Machine Learning Ops

we will than need to build our various machine learning ops. For this example we will be using a PCA and than a Random Forest in our pipeline. We will place those ops in the iris.ops.model_ops subpackage

>>> from sklearn.decomposition import PCA
>>> from chariots.versioning import VersionType, VersionedFieldDict
>>> from chariots.ml.sklearn import SKUnsupervisedOp
...
...
>>> class IrisPCA(SKUnsupervisedOp):
...
...     model_class = PCA
...     model_parameters = VersionedFieldDict(
...         VersionType.MAJOR,
...         {
...             "n_components": 2,
...         }
...     )
>>> from chariots.versioning import VersionType, VersionedFieldDict
>>> from chariots.ml.sklearn import SKSupervisedOp
>>> from sklearn.ensemble import RandomForestClassifier
...
...
>>> class IrisRF(SKSupervisedOp):
...
...     model_class = RandomForestClassifier
...     model_parameters = VersionedFieldDict(VersionType.MINOR, {"n_estimators": 5, "max_depth": 2})

Preprocessing Ops

we will not be using preprocessing ops per say but we will need an op that splits our saved dataset between X and y as otherwise we will not be able to separate the two.

>>> from chariots.pipelines.ops import BaseOp
...
...
>>> class XYSplit(BaseOp):
...
...     def execute(self, df):
...         return df.drop('target', axis=1), df.target

Pipelines

We will than need to build our pipelines using the nodes we have just created:

Machine Learning Pipelines

We have our op that downloads the dataset. We than need to feed this dataset into our training node properly. We do this by writing a training pipeline.

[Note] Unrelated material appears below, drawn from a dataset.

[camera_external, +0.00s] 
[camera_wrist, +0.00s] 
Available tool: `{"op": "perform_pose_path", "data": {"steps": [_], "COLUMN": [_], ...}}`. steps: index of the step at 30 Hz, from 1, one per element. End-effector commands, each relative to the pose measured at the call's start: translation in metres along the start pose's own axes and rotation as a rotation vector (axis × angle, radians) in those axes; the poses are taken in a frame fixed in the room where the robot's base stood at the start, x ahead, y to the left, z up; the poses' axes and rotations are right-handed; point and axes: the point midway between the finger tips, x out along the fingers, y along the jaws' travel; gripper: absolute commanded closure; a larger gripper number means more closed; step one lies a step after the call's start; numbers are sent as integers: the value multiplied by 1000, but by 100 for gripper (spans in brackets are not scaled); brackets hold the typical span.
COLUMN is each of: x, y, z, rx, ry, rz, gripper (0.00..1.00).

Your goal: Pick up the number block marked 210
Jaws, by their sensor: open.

>>> from chariots.pipelines import Pipeline
>>> from chariots.pipelines.nodes import Node
>>> from chariots.ml import MLMode
>>> from chariots.ml.serializers import CSVSerializer
...
...
>>> train_iris = Pipeline(
...     [
...         Node(DownloadIris(), output_nodes="iris_df"),
...         Node(XYSplit(), input_nodes=["iris_df"], output_nodes=["raw_X", "y"]),
...         Node(IrisPCA(MLMode.FIT_PREDICT), input_nodes=["raw_X"],
...              output_nodes="pca_X"),
...         Node(IrisRF(MLMode.FIT), input_nodes=["pca_X", "y"])
...     ], "train_iris"
... )

Once the models will be trained, we will need to provide a pipeline for serving our models to our users. To do so, we will create a pipeline that takes some user provided values (raws of the iris format) and retruns a prediction to the user:

>>> from chariots.pipelines import Pipeline
>>> from chariots.pipelines.nodes import Node
>>> from chariots.ml import MLMode
...
...
>>> pred_iris = Pipeline(
...     [
...         Node(IrisPCA(MLMode.PREDICT), input_nodes=["__pipeline_input__"],
...              output_nodes="x_pca"),
...         Node(IrisRF(MLMode.PREDICT), input_nodes=["x_pca"],
...              output_nodes="pred"),
...     Node(FromArray(), input_nodes=['pred'], output_nodes='__pipeline_output__')
...     ], "pred_iris"
... )

App & Client

Once our pipelines are all done, we will only need to create Chariots server to be able to serve our pipeline:

>>> from chariots.pipelines import PipelinesServer
...
...
>>> app = PipelinesServer(
...     [train_iris, pred_iris],
...     op_store_client=op_store_client,
...     import_name="iris_app"
... )

Once this is done we only need to start our server as we would with any other Flask`app (the `Chariots type inherits from the Flask class). For instance using the cli in the folder containing our app.py:

flask

our server is now running and we can execute our pipelines using the chariots client:

>>> from chariots.pipelines import PipelinesClient
...
...
>>> client = PipelinesClient()
...

we will need to execute several steps before getting to a prediction:

  • download the dataset

  • train the operations

  • save the trained machine learning ops

  • reload the prediction pipeline (to use the latest/trained version of the machine learning ops)

>>> res = client.call_pipeline(train_iris)
>>> client.save_pipeline(train_iris)
>>> client.load_pipeline(pred_iris)
...
>>> res = client.call_pipeline(pred_iris, [[1, 2, 3, 4]])
>>> res.value
[1]